- **Set problem**
From the entries below, copy every line where the string "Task" appears.

- **Provided entries**

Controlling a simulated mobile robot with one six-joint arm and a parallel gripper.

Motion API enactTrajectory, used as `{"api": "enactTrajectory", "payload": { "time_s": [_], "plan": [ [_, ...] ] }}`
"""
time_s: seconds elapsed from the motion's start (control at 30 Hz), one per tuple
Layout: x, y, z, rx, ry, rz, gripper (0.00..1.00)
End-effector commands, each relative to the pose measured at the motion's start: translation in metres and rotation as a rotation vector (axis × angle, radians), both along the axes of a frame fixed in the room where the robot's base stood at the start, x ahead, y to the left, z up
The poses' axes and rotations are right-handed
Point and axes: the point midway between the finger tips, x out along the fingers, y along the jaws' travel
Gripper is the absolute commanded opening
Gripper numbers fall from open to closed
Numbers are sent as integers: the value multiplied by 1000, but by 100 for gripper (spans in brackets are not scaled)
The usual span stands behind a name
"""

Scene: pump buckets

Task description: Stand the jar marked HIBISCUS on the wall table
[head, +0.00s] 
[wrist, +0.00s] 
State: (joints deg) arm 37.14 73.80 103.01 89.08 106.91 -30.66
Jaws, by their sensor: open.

...

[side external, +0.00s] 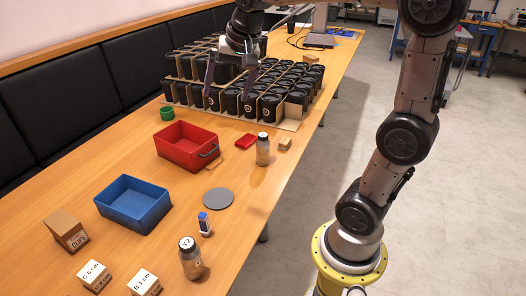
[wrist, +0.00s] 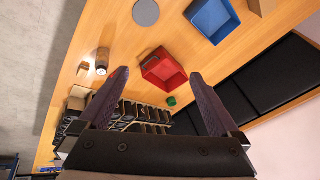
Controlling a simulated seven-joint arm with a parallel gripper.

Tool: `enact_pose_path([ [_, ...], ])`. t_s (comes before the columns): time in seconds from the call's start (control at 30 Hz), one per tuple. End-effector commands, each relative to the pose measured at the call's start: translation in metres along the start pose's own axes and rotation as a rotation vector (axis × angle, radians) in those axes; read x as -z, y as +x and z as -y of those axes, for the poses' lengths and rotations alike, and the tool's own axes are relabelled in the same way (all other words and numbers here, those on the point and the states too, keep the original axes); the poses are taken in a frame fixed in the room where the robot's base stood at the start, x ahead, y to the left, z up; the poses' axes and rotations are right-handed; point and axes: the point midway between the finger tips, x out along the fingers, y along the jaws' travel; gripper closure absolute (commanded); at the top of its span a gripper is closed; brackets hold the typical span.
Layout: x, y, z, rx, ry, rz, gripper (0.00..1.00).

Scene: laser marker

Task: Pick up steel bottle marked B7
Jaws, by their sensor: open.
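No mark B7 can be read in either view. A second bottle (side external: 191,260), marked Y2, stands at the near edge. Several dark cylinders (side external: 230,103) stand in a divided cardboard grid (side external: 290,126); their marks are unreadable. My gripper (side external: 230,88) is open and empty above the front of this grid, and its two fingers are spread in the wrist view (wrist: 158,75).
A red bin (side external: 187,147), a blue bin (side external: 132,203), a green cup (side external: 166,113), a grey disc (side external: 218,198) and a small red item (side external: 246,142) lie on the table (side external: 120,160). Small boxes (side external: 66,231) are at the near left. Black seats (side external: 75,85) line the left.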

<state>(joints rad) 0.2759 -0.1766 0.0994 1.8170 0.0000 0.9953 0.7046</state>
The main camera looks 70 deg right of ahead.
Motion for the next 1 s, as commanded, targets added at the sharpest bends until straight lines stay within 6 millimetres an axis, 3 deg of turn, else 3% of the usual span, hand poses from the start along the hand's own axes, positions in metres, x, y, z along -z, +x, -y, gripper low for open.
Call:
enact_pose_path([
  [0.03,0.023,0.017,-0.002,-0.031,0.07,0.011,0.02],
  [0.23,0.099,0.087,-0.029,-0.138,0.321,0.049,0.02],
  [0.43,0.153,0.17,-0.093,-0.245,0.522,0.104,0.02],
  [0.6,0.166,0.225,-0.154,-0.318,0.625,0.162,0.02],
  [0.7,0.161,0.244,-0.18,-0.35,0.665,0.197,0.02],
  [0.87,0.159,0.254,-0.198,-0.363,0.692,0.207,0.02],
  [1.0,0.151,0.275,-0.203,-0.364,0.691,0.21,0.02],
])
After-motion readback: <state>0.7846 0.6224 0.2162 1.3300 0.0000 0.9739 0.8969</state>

- **Solution to this problem**
Task description: Stand the jar marked HIBISCUS on the wall table
Task: Pick up steel bottle marked B7

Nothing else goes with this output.